Dataset entries ->
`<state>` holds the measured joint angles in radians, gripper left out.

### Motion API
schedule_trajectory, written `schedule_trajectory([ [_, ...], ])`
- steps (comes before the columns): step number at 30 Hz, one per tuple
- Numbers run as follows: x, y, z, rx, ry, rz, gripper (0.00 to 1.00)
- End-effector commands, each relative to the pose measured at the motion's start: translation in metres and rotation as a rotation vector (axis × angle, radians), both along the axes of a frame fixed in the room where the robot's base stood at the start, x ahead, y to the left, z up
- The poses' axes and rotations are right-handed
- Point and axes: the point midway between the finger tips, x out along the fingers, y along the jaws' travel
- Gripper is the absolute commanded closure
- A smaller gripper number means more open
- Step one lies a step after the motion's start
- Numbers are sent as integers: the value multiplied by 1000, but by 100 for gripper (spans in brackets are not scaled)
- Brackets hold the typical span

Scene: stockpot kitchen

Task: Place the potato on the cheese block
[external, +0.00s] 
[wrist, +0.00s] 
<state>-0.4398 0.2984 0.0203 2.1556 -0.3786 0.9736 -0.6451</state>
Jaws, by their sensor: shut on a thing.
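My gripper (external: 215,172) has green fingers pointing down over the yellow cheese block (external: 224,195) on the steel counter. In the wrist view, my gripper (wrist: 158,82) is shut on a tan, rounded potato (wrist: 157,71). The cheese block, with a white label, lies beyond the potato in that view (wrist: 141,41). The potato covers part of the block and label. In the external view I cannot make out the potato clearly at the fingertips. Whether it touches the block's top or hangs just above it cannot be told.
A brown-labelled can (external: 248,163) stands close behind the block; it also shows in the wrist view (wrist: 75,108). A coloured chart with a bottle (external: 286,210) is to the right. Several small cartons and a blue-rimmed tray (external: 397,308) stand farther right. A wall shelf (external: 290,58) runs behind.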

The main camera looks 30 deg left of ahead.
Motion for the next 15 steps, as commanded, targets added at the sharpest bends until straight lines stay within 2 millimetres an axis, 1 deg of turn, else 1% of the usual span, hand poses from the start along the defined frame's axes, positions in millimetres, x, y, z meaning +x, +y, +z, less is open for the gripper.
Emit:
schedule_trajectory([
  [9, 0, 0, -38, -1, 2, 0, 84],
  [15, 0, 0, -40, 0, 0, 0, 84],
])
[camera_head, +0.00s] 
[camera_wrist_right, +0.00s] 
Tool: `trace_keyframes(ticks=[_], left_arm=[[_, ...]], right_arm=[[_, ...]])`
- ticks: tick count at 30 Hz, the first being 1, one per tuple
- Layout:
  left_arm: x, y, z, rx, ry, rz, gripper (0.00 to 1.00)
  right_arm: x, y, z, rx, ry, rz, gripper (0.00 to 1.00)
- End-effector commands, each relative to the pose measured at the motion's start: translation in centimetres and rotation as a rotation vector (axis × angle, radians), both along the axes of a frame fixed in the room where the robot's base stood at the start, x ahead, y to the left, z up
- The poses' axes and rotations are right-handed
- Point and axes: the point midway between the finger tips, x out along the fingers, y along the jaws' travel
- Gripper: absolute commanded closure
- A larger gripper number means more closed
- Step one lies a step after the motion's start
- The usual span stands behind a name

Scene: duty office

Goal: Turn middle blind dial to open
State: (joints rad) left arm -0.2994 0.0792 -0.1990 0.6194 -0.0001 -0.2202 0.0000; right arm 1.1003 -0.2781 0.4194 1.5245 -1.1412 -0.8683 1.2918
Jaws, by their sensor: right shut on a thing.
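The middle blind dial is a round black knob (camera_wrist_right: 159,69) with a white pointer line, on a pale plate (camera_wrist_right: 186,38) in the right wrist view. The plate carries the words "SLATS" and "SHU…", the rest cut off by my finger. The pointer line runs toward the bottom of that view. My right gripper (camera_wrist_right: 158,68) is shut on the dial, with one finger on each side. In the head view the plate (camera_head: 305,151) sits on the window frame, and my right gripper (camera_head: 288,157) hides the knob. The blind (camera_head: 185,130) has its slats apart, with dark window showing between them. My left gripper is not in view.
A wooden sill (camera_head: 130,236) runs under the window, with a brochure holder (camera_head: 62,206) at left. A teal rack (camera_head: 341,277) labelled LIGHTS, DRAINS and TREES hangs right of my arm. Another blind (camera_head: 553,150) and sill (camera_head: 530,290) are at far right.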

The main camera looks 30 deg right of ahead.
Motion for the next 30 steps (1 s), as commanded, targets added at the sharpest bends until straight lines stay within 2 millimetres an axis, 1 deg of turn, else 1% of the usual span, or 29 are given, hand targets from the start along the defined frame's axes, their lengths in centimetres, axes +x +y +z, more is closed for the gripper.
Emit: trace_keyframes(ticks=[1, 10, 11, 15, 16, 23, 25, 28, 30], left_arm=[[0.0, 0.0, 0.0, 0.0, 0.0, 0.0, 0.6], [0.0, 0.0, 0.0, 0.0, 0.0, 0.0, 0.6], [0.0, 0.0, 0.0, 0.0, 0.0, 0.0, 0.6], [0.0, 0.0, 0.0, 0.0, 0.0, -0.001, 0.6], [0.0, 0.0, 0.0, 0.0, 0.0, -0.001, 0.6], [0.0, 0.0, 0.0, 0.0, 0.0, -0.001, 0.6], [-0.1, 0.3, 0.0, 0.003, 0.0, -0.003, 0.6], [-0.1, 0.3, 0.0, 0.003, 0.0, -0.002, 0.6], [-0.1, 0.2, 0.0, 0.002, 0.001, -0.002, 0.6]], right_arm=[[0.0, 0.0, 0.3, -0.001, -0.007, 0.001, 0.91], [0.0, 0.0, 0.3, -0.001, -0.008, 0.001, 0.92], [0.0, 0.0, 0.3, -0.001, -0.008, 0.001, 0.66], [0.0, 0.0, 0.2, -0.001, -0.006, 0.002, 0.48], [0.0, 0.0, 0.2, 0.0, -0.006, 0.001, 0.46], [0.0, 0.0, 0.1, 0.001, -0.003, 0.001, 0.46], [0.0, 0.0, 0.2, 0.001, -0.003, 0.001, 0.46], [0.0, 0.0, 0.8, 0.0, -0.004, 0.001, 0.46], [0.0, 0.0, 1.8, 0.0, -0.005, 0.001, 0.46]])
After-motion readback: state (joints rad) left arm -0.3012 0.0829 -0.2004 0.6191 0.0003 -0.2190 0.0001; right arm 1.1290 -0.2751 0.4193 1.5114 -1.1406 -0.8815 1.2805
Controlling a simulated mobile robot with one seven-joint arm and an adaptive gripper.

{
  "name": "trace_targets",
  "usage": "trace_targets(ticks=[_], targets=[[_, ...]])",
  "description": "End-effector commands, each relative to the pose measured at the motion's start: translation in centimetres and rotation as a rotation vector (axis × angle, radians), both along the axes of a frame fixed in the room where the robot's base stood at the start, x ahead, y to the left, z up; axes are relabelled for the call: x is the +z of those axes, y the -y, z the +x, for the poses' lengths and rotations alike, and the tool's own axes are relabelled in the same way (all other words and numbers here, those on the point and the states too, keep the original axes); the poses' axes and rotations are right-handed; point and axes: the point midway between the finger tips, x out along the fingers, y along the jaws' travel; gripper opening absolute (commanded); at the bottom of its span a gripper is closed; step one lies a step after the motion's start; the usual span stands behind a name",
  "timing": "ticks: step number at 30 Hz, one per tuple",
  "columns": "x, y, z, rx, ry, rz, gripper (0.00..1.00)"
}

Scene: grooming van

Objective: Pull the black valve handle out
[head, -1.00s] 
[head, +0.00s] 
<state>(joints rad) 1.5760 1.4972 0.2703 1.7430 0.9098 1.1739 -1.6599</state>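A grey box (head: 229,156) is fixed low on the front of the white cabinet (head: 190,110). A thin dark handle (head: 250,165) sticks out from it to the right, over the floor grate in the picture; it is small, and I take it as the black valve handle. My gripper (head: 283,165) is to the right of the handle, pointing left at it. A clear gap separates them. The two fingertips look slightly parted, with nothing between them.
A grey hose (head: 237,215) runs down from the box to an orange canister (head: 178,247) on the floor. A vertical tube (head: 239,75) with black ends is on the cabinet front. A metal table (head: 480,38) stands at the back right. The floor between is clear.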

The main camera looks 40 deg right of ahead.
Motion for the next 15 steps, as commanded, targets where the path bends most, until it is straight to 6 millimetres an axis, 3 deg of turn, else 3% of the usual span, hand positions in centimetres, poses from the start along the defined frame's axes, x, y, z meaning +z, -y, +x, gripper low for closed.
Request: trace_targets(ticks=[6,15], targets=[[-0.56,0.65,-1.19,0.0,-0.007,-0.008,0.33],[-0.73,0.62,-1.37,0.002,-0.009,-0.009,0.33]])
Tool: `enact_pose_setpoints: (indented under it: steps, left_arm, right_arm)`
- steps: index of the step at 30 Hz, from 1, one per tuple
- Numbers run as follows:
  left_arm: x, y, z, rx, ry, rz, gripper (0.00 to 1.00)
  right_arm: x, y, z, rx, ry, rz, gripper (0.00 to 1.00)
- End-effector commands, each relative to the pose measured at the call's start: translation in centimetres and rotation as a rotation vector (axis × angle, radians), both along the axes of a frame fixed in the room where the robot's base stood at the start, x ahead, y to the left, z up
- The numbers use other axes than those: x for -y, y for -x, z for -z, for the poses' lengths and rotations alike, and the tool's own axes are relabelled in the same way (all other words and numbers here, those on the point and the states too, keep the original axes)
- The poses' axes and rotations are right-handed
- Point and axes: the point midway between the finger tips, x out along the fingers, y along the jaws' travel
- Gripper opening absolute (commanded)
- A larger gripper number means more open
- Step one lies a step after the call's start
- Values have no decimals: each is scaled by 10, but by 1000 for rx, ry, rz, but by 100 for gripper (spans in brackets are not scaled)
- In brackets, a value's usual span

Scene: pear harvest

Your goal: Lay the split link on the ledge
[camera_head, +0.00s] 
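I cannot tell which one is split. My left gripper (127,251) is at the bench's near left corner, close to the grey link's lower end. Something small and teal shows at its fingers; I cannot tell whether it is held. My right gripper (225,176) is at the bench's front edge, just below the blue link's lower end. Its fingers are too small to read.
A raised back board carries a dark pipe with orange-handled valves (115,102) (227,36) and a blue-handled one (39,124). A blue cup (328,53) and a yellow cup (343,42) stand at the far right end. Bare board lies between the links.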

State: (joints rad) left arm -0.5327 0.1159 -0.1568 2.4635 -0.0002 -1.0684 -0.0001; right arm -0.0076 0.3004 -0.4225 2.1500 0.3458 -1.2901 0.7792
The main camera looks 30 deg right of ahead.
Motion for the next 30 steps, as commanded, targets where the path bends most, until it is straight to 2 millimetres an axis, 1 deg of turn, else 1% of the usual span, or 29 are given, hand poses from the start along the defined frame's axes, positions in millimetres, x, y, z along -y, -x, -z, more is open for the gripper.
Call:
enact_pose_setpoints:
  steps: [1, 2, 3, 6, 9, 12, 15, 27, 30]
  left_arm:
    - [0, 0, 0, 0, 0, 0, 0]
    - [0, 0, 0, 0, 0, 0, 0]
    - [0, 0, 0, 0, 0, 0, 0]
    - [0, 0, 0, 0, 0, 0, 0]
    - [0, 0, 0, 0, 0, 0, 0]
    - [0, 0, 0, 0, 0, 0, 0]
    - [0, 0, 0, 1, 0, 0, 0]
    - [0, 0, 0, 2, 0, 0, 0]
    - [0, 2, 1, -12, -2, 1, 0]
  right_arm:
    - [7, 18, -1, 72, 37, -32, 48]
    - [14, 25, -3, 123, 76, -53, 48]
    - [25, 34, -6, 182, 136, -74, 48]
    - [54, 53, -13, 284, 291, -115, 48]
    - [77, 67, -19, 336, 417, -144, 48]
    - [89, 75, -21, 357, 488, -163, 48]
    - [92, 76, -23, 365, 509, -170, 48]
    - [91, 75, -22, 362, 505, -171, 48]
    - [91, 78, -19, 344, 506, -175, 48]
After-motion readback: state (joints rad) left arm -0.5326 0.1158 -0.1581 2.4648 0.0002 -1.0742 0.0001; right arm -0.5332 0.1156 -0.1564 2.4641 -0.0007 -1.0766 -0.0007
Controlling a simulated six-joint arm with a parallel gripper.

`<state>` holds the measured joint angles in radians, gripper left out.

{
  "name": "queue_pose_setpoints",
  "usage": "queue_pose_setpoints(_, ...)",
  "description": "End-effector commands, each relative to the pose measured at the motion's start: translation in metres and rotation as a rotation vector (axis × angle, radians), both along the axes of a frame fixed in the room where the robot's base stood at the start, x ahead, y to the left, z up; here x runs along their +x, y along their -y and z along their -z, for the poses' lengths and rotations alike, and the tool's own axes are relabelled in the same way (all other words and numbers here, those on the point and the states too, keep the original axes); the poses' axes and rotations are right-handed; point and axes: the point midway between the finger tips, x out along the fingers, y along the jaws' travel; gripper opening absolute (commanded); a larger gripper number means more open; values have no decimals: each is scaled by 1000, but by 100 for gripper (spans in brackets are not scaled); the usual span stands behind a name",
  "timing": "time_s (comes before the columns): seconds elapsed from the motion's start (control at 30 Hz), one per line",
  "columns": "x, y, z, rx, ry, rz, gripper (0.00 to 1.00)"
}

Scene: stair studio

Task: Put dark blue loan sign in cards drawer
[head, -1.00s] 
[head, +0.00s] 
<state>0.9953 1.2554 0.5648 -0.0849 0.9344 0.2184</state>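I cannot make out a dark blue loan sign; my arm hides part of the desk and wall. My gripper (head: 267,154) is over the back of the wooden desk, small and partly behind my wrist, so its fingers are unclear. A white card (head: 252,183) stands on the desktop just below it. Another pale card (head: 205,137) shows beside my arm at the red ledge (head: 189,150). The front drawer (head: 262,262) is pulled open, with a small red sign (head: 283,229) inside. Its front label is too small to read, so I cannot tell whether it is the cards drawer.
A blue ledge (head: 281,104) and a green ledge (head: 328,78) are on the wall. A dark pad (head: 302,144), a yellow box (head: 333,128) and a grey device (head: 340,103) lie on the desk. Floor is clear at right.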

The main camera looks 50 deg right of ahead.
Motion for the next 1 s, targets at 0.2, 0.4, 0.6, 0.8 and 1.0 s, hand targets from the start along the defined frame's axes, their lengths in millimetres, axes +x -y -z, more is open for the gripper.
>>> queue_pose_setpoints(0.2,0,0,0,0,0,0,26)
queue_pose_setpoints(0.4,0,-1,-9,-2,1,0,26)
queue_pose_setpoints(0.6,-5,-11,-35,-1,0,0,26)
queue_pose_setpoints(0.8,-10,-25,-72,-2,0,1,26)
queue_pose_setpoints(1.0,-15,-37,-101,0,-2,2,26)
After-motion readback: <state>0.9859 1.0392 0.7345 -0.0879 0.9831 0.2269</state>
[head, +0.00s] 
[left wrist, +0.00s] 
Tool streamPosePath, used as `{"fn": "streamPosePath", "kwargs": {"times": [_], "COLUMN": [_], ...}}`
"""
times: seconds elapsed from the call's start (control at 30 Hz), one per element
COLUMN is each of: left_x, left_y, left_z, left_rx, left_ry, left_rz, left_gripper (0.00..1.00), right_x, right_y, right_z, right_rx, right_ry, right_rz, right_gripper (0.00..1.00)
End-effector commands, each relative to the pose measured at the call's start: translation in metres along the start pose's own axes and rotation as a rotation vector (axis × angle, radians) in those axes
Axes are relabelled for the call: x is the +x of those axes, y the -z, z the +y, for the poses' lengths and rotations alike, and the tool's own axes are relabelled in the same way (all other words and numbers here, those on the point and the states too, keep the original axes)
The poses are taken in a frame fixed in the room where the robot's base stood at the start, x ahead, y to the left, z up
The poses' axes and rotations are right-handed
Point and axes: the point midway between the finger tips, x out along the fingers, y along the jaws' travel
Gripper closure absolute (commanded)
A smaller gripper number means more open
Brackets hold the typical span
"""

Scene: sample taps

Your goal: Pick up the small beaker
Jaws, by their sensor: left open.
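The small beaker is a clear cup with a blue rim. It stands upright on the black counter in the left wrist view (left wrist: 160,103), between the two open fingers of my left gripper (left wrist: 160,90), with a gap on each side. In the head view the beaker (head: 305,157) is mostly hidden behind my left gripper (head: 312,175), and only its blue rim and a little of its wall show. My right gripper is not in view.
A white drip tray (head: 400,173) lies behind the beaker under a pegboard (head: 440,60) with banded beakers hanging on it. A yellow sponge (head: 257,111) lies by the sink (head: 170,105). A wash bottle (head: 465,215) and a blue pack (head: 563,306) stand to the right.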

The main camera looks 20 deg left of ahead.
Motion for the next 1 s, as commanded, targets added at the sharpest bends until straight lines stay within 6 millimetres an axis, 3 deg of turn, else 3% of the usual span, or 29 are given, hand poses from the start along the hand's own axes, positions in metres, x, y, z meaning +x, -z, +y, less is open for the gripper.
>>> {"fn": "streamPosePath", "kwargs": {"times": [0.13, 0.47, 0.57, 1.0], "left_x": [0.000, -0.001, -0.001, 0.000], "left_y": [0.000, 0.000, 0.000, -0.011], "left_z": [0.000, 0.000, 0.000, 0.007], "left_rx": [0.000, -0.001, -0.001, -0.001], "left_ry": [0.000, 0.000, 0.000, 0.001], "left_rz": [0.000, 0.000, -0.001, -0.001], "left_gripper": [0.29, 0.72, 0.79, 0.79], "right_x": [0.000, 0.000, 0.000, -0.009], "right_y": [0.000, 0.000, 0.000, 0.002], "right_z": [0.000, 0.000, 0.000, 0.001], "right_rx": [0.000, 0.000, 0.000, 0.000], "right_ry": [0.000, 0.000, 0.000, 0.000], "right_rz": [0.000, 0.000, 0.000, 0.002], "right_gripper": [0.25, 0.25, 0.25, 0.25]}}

GOAL OF THE EXERCISE -> Exactly as they stand, please print the lines from the first line of the records above down to the line that includes "<state>-0.4398 0.2984 0.0203", both of those included and no others.

RESULT FOR THIS TASK ->
`<state>` holds the measured joint angles in radians, gripper left out.

### Motion API
schedule_trajectory, written `schedule_trajectory([ [_, ...], ])`
- steps (comes before the columns): step number at 30 Hz, one per tuple
- Numbers run as follows: x, y, z, rx, ry, rz, gripper (0.00 to 1.00)
- End-effector commands, each relative to the pose measured at the motion's start: translation in metres and rotation as a rotation vector (axis × angle, radians), both along the axes of a frame fixed in the room where the robot's base stood at the start, x ahead, y to the left, z up
- The poses' axes and rotations are right-handed
- Point and axes: the point midway between the finger tips, x out along the fingers, y along the jaws' travel
- Gripper is the absolute commanded closure
- A smaller gripper number means more open
- Step one lies a step after the motion's start
- Numbers are sent as integers: the value multiplied by 1000, but by 100 for gripper (spans in brackets are not scaled)
- Brackets hold the typical span

Scene: stockpot kitchen

Task: Place the potato on the cheese block
[external, +0.00s] 
[wrist, +0.00s] 
<state>-0.4398 0.2984 0.0203 2.1556 -0.3786 0.9736 -0.6451</state>

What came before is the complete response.